BTW, do you set up bridging via Xen (so you have some script configured in xend's config file)? Even in SLES10 days, I found it to be more "logical" (and thus more maintainable) to create all bridges via regular SLES, and then only have Xen connect the VIFs to the according bridge.

Best regards,
Jens
We've done both. This last time though I left things more or less as they were, allowing xen to rename eth1 to peth1 and creating bridge eth1 in it's place.

On other boxes previously, another admin (sort of) manually just created a br0 and pointed the actual interfaces (eth0, etc..) to that, and that's worked, all but once. This one was a bit different though. This time, even the physical NIC wasn't communicating, I couldn't even get to the host box*.
Still, I was going to do that too, originally, but got flustered when I found, that unlike the other servers with this issue, I couldn't.. besides the fact that the physical NIC was not communicating,the xen script was preventing me from editing anything in the network in YaST2. Running the command to stop the script didn't help. ( /etc/xen/scripts/network-bridge stop netdev=eth0)

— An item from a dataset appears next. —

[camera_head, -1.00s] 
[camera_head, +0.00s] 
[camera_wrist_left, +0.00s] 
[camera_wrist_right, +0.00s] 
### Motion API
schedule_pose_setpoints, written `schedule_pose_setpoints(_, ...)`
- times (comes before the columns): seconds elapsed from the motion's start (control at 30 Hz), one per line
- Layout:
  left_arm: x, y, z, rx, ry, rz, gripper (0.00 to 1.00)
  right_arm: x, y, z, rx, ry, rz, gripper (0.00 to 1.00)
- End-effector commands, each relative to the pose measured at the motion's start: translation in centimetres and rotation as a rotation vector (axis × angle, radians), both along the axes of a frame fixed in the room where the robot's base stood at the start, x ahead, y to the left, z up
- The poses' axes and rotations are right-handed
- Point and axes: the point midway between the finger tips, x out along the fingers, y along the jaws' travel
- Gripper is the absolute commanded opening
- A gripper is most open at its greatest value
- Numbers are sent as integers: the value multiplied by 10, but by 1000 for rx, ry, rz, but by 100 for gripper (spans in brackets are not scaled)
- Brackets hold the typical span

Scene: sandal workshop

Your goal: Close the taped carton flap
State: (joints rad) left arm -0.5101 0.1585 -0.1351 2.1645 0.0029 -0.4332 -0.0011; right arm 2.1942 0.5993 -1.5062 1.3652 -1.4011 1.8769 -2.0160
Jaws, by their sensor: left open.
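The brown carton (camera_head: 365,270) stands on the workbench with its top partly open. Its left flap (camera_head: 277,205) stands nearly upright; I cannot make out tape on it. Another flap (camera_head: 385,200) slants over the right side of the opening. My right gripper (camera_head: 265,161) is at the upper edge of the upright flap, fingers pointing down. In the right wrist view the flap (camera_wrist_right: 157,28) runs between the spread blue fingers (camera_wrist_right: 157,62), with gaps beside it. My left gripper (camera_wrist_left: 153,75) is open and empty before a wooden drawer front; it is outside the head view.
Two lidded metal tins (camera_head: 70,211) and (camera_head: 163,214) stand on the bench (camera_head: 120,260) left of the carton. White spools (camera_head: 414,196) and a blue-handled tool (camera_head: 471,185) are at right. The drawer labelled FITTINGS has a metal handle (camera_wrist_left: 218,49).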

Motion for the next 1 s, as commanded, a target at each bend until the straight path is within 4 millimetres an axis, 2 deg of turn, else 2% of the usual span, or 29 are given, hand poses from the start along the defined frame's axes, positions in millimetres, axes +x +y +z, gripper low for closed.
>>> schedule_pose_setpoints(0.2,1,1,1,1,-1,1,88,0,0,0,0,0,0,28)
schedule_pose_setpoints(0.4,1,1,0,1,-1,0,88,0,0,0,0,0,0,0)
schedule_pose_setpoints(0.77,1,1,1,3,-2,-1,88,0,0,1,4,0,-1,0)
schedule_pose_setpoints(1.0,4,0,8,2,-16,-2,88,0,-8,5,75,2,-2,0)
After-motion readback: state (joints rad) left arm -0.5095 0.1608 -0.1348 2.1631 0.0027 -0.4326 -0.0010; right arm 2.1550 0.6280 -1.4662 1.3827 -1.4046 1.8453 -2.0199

By the time I figured out rebooting to the non-xen kernel would allow me to edit the networking config in yast, I just went with the standard setup first to see if that would at least give me back my host access - I also switched the cable to eth1 in case I had a bad NIC port.
Anyway, once I rebooted into the xen kernel again to see if I had connectivity, I did; at that point, I just wanted to get the two VMs up and running ASAP as they'd been down for hours -we'd had someone else onsite locally look at it first when it first went down, then it took me over an hour to drive there when that didn't pan out.
So after recreating the virtual NICs, and finding that it all in fact started working again, I just went with that. I didn't edit any scripts or anything, it just picked it all up.

I did get a scare though. That was a Monday. That Thursday, one of the VMs went incommunicado again. However, a reboot of the VM fixed that too.
But now, just before the Christmas holiday, I'm worrying everyday that the **** thing will go down again. The whole business just seems very unstable to me.


*Normally, this issue would only disconnect the VMs, where now we realize perhaps a simple "brctrl addif "<bridge> <vif>" command might've sufficed -if I only lose VM network connectivity again, I'll try that, but this last one manifested itself in a particularly ugly manner.